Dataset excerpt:
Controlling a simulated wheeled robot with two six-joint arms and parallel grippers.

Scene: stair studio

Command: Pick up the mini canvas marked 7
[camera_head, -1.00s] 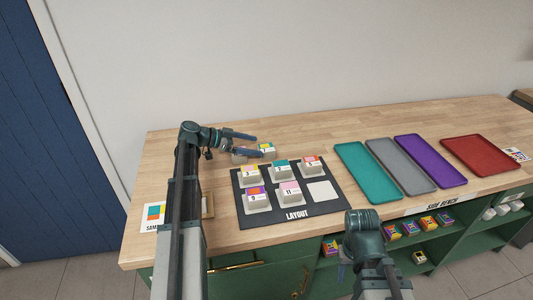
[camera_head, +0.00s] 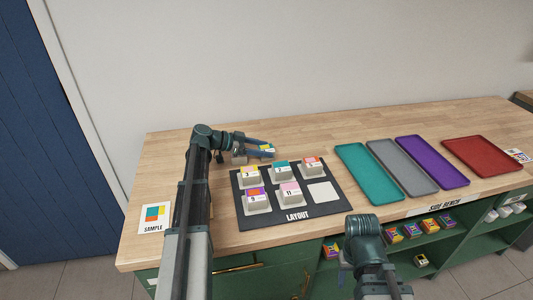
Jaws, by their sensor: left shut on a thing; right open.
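My left gripper (camera_head: 266,148) is shut on a mini canvas (camera_head: 268,148) with a yellow and teal top, at the wooden bench just behind the layout mat. The fingers hide most of this canvas, and its number is too small to read. Whether it touches the bench is hard to tell. Several other block-like canvases stand on the dark layout mat (camera_head: 297,226), including one marked 11 (camera_head: 289,194). My right gripper (camera_head: 344,267) is open and empty, low in front of the bench, partly hidden by its own wrist.
The mat has one bare white square (camera_head: 320,192) at its front right. Teal (camera_head: 366,176), grey (camera_head: 398,168), purple (camera_head: 430,163) and red (camera_head: 480,156) trays lie to the right. A sample card (camera_head: 154,217) lies at left. Shelves below hold more small blocks.

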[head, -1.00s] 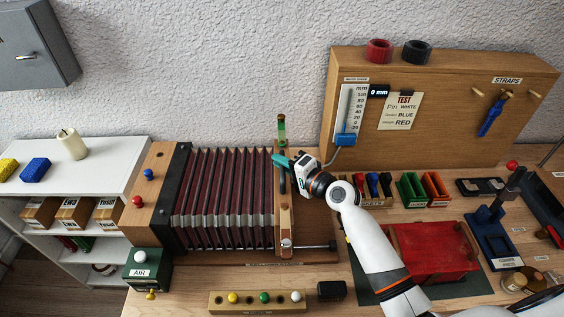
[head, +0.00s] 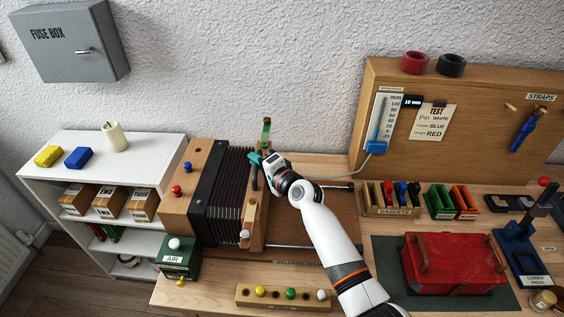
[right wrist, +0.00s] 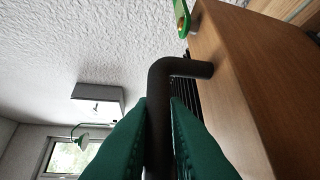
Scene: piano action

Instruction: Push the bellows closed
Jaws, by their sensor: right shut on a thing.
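The bellows (head: 229,182) stand on the bench at the left, with their dark folds pressed close together between a left wooden end block (head: 184,207) and a right wooden end board (head: 260,229). My right gripper (head: 256,164) is at the upper part of the right board. In the right wrist view its green fingers (right wrist: 158,140) are shut on a black bent handle (right wrist: 160,95) fixed to the wooden board (right wrist: 235,70). My left gripper is not in view.
A gauge (head: 381,125) on the back panel has a display (head: 412,102) reading 10 mm. A green AIR box (head: 178,258) stands in front of the left block. A red case (head: 450,262) lies at the right. Rods (head: 325,187) run right of the board over clear base.

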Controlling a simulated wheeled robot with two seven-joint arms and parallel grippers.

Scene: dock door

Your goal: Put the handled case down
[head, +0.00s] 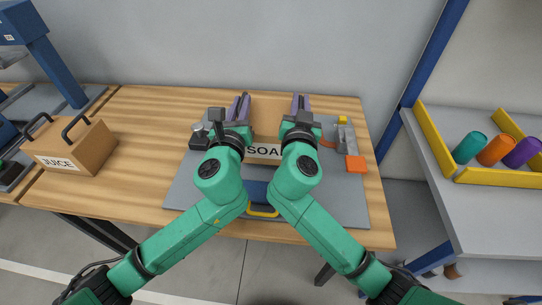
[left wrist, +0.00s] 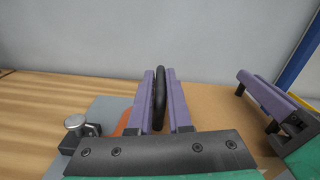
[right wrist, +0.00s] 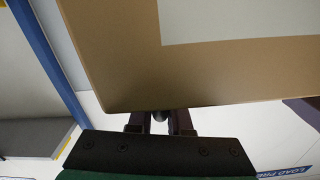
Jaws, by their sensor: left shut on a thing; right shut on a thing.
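The handled case (head: 268,152) is a brown box with a white label reading SOA, the rest hidden by my right arm. It sits between my two grippers over the grey board (head: 184,194). I cannot tell if it touches the board. My left gripper (head: 240,106) is shut on a black handle (left wrist: 159,98) of the case, seen between its purple fingers in the left wrist view. My right gripper (head: 300,104) is shut on the case's other handle, a small dark end of it showing beside the box wall (right wrist: 120,60) in the right wrist view.
Wooden table (head: 140,140) carries another handled box (head: 76,146) labelled JUICE at left. Grey blocks (head: 347,138), an orange block (head: 356,164) and a metal knob piece (head: 198,134) lie on the board. A yellow-edged shelf (head: 438,145) with coloured cylinders stands right.

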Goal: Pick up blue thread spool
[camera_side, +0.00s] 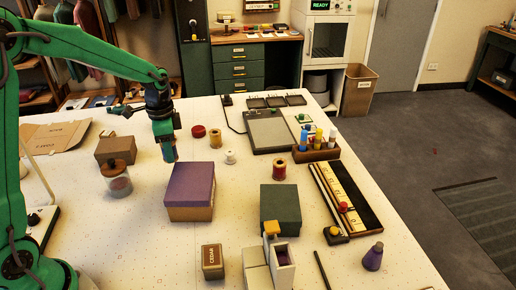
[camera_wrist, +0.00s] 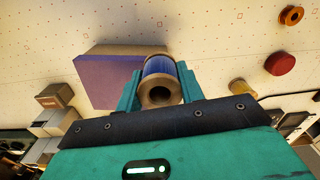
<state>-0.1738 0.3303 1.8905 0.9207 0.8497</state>
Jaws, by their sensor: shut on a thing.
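The blue thread spool (camera_wrist: 158,68) has blue thread between tan ends, with a round hole in the end that faces the wrist camera. My gripper (camera_wrist: 160,90) is shut on it, with a green finger on each side. In the side view my gripper (camera_side: 167,138) holds the spool (camera_side: 169,153) up behind the purple-lidded box (camera_side: 190,187). Whether the spool is clear of the table is hard to tell, but it appears raised.
A brown box (camera_side: 115,150) and a lidded jar (camera_side: 117,180) stand left of my gripper. A red disc (camera_side: 198,131), an amber spool (camera_side: 215,139) and a white spool (camera_side: 230,157) stand to its right. A dark green box (camera_side: 280,207) is at front right. Bare table lies between them.

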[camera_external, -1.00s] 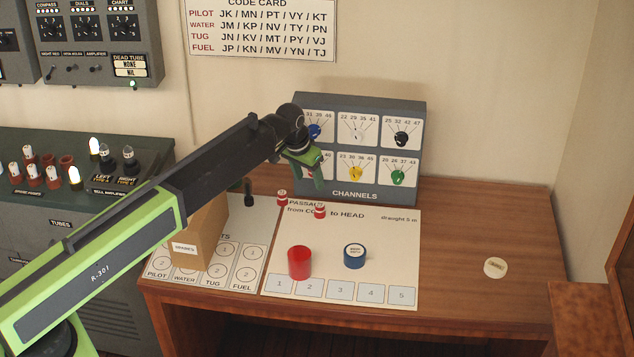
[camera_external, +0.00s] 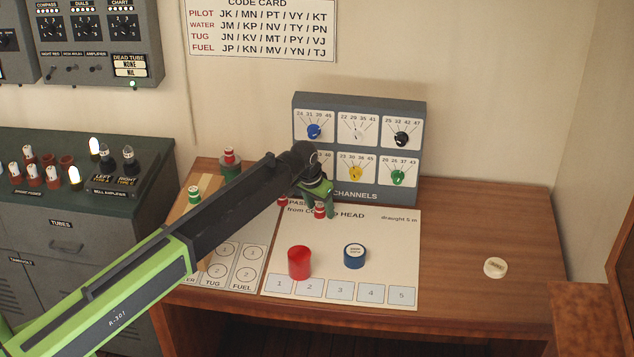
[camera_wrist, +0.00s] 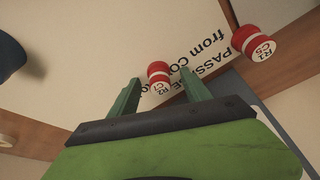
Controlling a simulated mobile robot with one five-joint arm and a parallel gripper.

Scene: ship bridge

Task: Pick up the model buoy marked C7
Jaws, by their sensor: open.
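The red-and-white model buoy marked R2 C7 (camera_wrist: 158,76) shows in the wrist view just ahead of and between the two fingertips. It appears to be the buoy (camera_external: 320,212) on the passage sheet in the external view. A second red-and-white buoy, marked R1 C5 (camera_wrist: 255,42), lies up and to the right in the wrist view, and shows beside the sheet's corner in the external view (camera_external: 282,201). My gripper (camera_wrist: 160,76) is open and empty, with its fingers spread on either side of C7. In the external view my gripper (camera_external: 328,205) is close above that buoy; contact cannot be told.
A red cylinder (camera_external: 299,263) and a blue round piece (camera_external: 355,256) stand on the passage sheet (camera_external: 390,240). The grey channels box (camera_external: 415,150) stands behind. A pale disc (camera_external: 495,267) lies on the right, where the desk is mostly clear. Green-and-white (camera_external: 194,195) and red-and-white (camera_external: 229,157) buoys stand left.

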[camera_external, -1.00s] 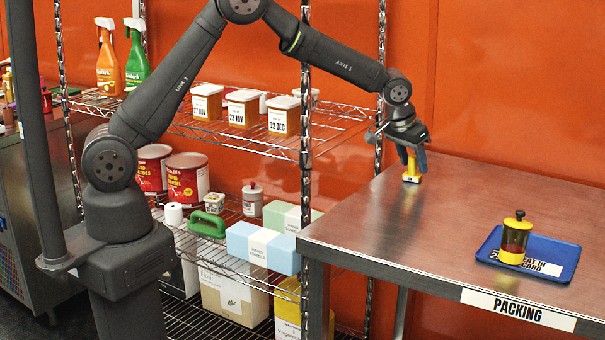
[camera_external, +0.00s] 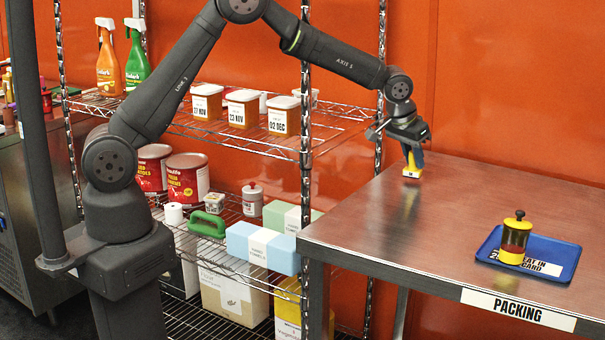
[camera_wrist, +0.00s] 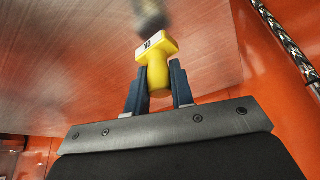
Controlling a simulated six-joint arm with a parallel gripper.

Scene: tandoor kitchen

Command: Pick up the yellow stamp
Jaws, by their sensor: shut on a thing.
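The yellow stamp (camera_external: 412,170) is at my gripper (camera_external: 413,158), over the left end of the packing table (camera_external: 400,222). In the wrist view the stamp (camera_wrist: 157,62) has a yellow handle and a yellow block with a small white label. The two dark fingers of my gripper (camera_wrist: 158,82) are shut on its handle from both sides. The stamp looks slightly raised above the steel top, with a blurred reflection below it.
A blue tray (camera_external: 568,262) with a printed card stands at the table's right. A yellow-and-black canister (camera_external: 514,238) stands on it. A wire shelf (camera_external: 345,122) with tubs and cans is left of the table. The table's middle is clear.

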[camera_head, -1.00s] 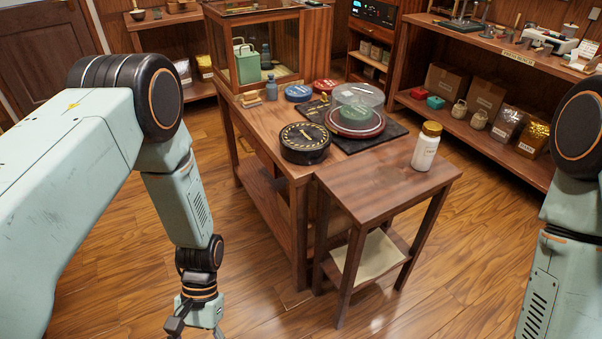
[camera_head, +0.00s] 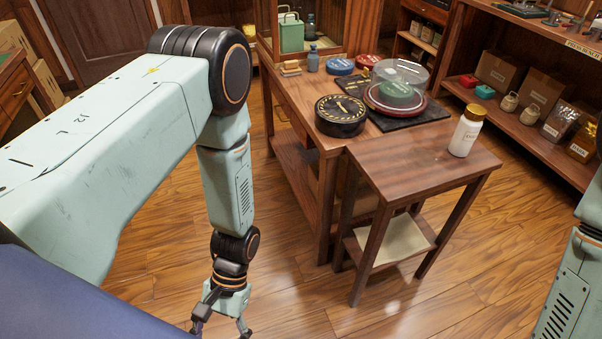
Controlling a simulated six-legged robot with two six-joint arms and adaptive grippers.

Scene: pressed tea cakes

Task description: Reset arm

▸ **WHAT IS ASKED**: Every line holding "parallel" should be copied out.

▸ **ANSWER TO THIS TASK**:
Controlling a simulated wheeled robot with two six-joint arms and parallel grippers.
Controlling a simulated wheeled robot with two seven-joint arms and parallel grippers.
Controlling a simulated mobile robot with one five-joint arm and a parallel gripper.
Controlling a simulated six-joint arm with a parallel gripper.

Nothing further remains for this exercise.